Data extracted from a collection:
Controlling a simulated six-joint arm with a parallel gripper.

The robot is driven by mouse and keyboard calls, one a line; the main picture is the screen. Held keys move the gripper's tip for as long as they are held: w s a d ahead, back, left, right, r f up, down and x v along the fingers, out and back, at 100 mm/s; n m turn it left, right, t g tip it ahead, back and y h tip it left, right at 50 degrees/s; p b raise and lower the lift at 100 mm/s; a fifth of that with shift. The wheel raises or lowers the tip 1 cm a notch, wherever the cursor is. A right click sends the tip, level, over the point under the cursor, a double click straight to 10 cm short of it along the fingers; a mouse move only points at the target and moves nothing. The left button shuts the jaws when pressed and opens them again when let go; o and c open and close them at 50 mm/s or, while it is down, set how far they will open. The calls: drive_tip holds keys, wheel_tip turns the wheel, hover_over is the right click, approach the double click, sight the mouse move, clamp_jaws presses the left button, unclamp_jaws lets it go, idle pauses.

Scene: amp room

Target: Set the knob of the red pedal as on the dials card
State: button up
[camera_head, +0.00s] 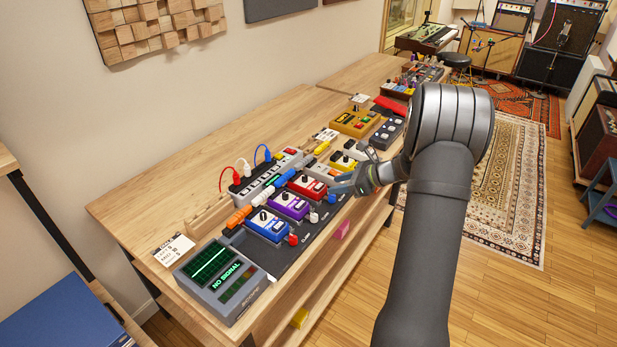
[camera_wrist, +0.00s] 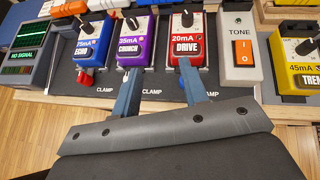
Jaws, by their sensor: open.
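The red pedal (camera_head: 307,187), marked DRIVE, stands on a dark board between a purple and a pale grey pedal. Its dark knob (camera_wrist: 187,19) is at the top in the wrist view; I cannot read its setting clearly. My gripper (camera_head: 343,183) is open and empty, just to the right of the red pedal in the head view. In the wrist view my fingers (camera_wrist: 157,80) reach toward the pedal row; the right finger overlaps the red pedal's lower edge, below the knob. A white card (camera_head: 174,249) with small text lies at the table's left; its text is too small to read surely.
A purple pedal (camera_wrist: 135,48), a blue pedal (camera_wrist: 92,50), a grey TONE pedal (camera_wrist: 238,60) and a yellow pedal (camera_wrist: 298,65) crowd the row. Cables and a power strip (camera_head: 262,178) lie behind. A NO SIGNAL screen (camera_head: 221,275) stands at the left. Bare wood (camera_head: 190,190) shows behind.

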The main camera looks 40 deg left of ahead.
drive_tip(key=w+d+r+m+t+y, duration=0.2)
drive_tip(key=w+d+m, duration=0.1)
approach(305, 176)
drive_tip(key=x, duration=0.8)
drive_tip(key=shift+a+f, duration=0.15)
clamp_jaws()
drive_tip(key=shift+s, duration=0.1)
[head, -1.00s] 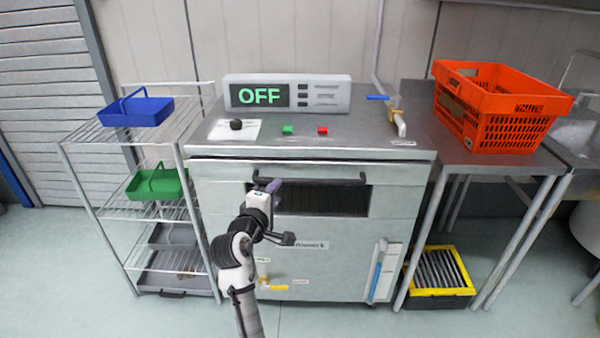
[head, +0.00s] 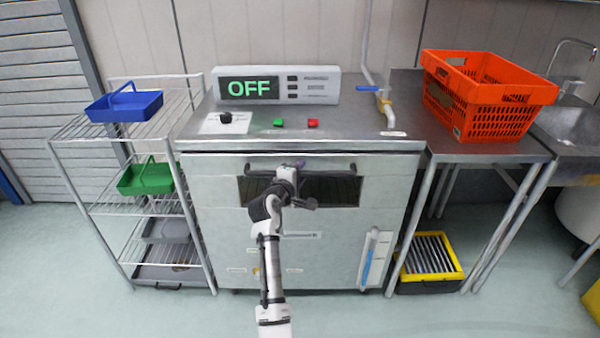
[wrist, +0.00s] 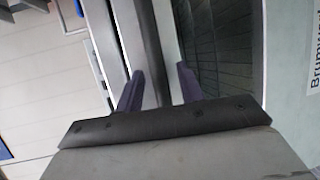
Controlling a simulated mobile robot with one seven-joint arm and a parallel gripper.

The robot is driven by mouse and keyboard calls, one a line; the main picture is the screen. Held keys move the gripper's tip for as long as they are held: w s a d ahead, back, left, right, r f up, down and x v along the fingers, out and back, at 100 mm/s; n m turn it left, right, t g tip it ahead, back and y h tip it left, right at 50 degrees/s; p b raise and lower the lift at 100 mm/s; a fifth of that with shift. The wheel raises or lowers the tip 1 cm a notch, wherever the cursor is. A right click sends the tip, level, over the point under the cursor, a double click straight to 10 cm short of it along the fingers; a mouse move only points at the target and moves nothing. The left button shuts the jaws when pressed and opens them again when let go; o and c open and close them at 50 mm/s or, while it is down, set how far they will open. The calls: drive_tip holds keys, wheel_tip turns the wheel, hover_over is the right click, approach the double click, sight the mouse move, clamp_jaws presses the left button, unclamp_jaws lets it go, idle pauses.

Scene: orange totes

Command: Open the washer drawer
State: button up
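The washer (head: 330,240) is a grey metal cabinet with a display reading OFF (head: 250,88). Its drawer front has a dark recessed slot (head: 335,191) and a dark bar handle (head: 330,167) along the slot's top. The drawer looks shut. My gripper (head: 291,166) is at the handle, near its middle, and hides part of it. In the wrist view, the two purple fingers of my gripper (wrist: 158,88) are apart, with the dark handle bar (wrist: 146,45) running between them. Gaps show beside the bar, so the fingers do not look closed on it.
A wire rack with a blue tray (head: 125,105) and a green tray (head: 146,179) stands at the left. An orange tote (head: 485,95) sits on the metal table at the right. A yellow-rimmed crate (head: 431,257) is below. The floor in front is clear.

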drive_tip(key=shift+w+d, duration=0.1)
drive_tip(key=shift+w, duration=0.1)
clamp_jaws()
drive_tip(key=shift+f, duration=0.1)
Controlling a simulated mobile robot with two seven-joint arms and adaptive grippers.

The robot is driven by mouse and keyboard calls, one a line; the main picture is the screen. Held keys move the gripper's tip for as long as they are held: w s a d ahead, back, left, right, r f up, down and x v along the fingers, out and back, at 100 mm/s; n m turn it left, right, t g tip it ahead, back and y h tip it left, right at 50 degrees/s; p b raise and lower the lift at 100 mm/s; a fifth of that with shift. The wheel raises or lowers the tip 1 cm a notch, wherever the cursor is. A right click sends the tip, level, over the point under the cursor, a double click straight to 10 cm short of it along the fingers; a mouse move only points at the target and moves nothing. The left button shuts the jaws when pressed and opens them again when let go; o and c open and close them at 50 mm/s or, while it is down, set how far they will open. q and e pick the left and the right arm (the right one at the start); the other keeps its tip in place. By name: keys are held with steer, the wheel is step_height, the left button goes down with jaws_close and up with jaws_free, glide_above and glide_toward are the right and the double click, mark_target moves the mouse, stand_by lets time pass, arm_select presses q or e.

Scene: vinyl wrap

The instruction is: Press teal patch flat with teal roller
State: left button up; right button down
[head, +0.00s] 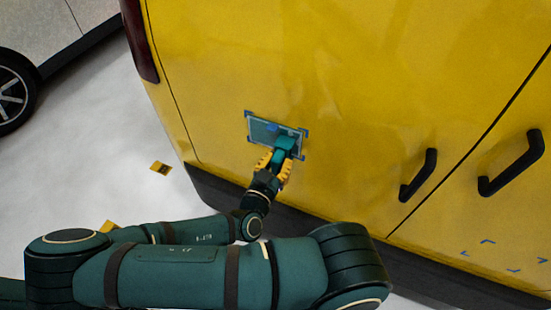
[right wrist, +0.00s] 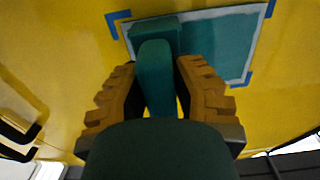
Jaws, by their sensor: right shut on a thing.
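The teal patch (head: 262,131) sits on the yellow van side, inside blue corner marks and with a pale border. It also shows in the right wrist view (right wrist: 218,45). My right gripper (head: 274,166) is shut on the handle of the teal roller (head: 285,145). In the right wrist view the handle (right wrist: 155,80) is between the two yellow-orange fingers, and the roller's head (right wrist: 152,33) lies over one end of the patch. I cannot tell whether the roller touches the patch. The roller hides part of the patch. My left gripper is not in view.
The yellow van panel (head: 350,100) fills the right side. Two black door handles (head: 418,175) stick out right of the patch. More blue corner marks (head: 487,241) lie at lower right.

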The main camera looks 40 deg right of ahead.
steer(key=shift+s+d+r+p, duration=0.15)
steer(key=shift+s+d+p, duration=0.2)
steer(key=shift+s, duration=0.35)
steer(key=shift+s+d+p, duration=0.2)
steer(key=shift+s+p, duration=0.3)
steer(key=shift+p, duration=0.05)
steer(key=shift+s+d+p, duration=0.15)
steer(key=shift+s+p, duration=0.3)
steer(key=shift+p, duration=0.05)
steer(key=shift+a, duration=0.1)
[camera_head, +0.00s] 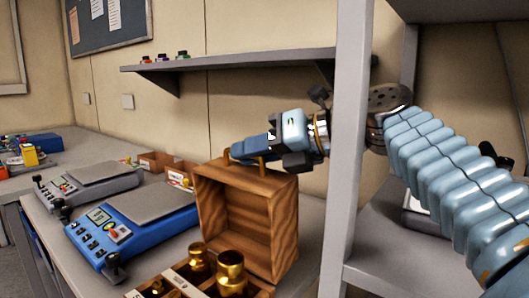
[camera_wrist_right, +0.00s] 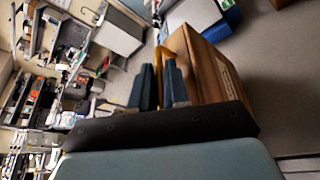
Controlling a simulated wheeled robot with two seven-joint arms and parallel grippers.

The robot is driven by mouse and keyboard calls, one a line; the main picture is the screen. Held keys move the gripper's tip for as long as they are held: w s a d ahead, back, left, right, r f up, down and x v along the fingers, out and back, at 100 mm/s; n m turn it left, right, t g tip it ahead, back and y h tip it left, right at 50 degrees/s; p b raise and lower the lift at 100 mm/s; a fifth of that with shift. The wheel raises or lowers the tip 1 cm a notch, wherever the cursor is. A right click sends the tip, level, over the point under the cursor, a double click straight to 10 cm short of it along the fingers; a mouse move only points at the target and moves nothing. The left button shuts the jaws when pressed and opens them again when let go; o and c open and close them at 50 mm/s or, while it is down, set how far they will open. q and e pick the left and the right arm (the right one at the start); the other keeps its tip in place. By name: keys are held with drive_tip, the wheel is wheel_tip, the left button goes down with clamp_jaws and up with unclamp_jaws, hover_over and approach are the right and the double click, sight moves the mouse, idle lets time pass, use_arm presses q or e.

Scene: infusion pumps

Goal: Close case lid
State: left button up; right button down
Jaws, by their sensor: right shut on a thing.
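The wooden case (camera_head: 262,291) is at the bottom of the head view, with brass weights (camera_head: 231,271) in it. Its lid (camera_head: 274,222) stands raised behind them, with its hollow inside facing the camera. My right gripper (camera_head: 243,150) reaches in from the right to the lid's top edge. It is shut on the brass handle (camera_head: 262,165) there, largely hidden by the fingers. In the right wrist view the fingers (camera_wrist_right: 158,85) are close together beside the wooden lid (camera_wrist_right: 207,72). My left gripper is not in view.
A blue scale (camera_head: 140,222) and a grey one (camera_head: 92,182) stand left of the case. A grey shelf post (camera_head: 345,150) rises in front of my right arm, close to the case's right.

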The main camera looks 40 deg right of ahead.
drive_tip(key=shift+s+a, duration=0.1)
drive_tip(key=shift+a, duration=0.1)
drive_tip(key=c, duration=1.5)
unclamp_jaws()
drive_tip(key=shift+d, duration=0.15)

## Directive:
Whichever lines contain the string "arms", select and copy them.

## Solution to this task:
Controlling a simulated mobile robot with two seven-joint arms and adaptive grippers.
Controlling a simulated wheeled robot with two seven-joint arms and parallel grippers.

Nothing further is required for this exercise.